SET PROBLEM
Extract each line of the data below exactly as written.

# Start of PROVIDED MATERIAL

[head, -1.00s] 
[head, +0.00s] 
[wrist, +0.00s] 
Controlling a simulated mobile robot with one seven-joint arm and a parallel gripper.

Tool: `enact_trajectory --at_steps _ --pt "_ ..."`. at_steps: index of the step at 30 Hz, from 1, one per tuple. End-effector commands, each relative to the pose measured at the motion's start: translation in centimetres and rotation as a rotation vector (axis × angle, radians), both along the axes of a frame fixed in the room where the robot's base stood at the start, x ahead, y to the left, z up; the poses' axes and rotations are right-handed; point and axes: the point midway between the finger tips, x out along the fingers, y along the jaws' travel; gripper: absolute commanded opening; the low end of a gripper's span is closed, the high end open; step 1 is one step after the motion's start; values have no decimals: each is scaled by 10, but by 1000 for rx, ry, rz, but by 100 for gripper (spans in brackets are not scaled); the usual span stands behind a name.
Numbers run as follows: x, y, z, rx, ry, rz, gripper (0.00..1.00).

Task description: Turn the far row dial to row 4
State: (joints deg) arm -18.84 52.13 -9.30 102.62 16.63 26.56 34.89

# End of PROVIDED MATERIAL

CORRECT RESULT
[head, -1.00s] 
[head, +0.00s] 
[wrist, +0.00s] 
Controlling a simulated mobile robot with one seven-joint arm and a parallel gripper.

Tool: `enact_trajectory --at_steps _ --pt "_ ..."`. at_steps: index of the step at 30 Hz, from 1, one per tuple. End-effector commands, each relative to the pose measured at the motion's start: translation in centimetres and rotation as a rotation vector (axis × angle, radians), both along the axes of a frame fixed in the room where the robot's base stood at the start, x ahead, y to the left, z up; the poses' axes and rotations are right-handed; point and axes: the point midway between the finger tips, x out along the fingers, y along the jaws' travel; gripper: absolute commanded opening; the low end of a gripper's span is closed, the high end open; step 1 is one step after the motion's start; values have no decimals: each is scaled by 10, but by 1000 for rx, ry, rz, but by 100 for gripper (spans in brackets are not scaled); the usual span stands behind a name.
Numbers run as follows: x, y, z, rx, ry, rz, gripper (0.00..1.00).

Task description: Turn the far row dial to row 4
State: (joints deg) arm -18.84 52.13 -9.30 102.62 16.63 26.56 34.89

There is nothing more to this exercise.